After Alkhanshali and Nicholson’s voyage to Seattle made national headlines, the head of economic development between the US and Yemen reached out to Nicholson and invited him to speak with the US Chamber of Commerce about Yemen’s coffee sector. Ultimately, the USAID and the World Bank are looking to aid the development of Yemen’s highest value exports, including coffee, to spur economic growth and improve local incomes. They need someone who can connect rural farmers with the private sector and bring the coffee to an international market.

 

They need someone like Nicholson. Unfortunately, because of the war, the deployment of these funds has been put on hold and will stay there for the foreseeable future, which is to say, until the fighting is over.

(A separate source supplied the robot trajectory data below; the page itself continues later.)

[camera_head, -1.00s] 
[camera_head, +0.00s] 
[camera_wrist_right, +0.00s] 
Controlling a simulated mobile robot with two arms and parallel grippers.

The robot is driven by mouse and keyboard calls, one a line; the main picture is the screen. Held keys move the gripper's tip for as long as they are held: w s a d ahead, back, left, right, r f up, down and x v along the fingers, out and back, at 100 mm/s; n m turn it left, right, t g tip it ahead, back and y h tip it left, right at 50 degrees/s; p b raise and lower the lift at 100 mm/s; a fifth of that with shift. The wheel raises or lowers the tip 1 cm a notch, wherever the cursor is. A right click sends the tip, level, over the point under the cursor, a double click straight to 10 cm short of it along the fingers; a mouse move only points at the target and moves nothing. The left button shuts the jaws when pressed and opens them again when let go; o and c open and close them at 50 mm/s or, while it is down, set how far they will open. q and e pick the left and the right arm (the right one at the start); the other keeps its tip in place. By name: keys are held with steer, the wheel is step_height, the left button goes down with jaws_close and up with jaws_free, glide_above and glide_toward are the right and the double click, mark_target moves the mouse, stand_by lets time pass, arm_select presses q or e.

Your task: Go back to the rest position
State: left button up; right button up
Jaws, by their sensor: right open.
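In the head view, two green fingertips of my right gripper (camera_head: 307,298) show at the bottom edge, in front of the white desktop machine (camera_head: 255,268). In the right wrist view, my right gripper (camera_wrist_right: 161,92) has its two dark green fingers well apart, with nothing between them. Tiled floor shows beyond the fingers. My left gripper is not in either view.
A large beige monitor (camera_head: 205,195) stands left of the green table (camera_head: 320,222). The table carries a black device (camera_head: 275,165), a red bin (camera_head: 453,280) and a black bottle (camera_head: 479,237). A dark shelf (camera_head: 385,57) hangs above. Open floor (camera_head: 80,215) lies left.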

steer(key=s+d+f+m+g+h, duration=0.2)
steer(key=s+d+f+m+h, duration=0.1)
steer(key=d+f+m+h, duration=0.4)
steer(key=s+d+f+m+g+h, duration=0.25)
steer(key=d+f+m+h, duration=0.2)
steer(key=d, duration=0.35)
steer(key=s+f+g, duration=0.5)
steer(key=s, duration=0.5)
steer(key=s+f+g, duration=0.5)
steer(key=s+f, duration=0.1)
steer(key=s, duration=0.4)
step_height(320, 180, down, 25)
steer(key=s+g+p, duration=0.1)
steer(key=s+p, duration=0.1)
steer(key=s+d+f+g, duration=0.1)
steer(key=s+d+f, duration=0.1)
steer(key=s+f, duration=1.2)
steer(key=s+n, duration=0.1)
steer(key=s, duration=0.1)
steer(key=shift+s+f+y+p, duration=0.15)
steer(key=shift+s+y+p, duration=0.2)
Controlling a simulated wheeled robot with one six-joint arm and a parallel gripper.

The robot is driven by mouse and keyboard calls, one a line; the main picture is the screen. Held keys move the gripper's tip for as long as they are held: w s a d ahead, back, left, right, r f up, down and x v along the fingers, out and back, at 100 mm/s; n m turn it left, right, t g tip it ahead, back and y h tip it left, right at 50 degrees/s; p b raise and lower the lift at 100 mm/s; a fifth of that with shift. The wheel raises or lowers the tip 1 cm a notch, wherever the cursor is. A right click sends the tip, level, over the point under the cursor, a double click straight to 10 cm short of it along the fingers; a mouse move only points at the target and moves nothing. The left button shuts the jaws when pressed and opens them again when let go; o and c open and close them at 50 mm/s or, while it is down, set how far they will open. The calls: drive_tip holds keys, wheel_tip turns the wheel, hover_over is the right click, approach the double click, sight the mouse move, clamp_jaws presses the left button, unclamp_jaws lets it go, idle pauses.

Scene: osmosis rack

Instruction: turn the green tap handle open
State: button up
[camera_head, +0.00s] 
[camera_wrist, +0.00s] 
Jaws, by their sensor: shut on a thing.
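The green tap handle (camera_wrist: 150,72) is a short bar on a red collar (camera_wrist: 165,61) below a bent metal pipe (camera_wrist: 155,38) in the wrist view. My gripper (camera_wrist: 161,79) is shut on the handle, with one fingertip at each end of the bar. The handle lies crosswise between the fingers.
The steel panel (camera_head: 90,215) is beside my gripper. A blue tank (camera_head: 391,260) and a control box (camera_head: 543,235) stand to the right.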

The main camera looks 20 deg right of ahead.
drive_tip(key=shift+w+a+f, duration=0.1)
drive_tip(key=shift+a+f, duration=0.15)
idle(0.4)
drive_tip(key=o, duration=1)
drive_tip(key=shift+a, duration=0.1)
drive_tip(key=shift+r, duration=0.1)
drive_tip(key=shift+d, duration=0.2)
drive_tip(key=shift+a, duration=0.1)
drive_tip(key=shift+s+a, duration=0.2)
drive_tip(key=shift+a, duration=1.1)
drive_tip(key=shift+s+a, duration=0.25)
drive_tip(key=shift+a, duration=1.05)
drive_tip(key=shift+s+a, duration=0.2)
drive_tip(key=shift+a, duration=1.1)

However frustrating this is to coffee lovers, or to humanitarians, or even the people of Yemen, Nicholson remains undeterred in the work that is already transforming the identity of Yemeni coffee. When the time comes for a big push to improve the agricultural market there, he plans to be ready.

 

CREMA is honored to participate in that process, and we look forward to sharing these three deliciously intricate coffees from Rayyan Mill with Nashville and beyond. These vibrant, complex coffees artfully mirror the culture that bears them, and therein lie their best qualities.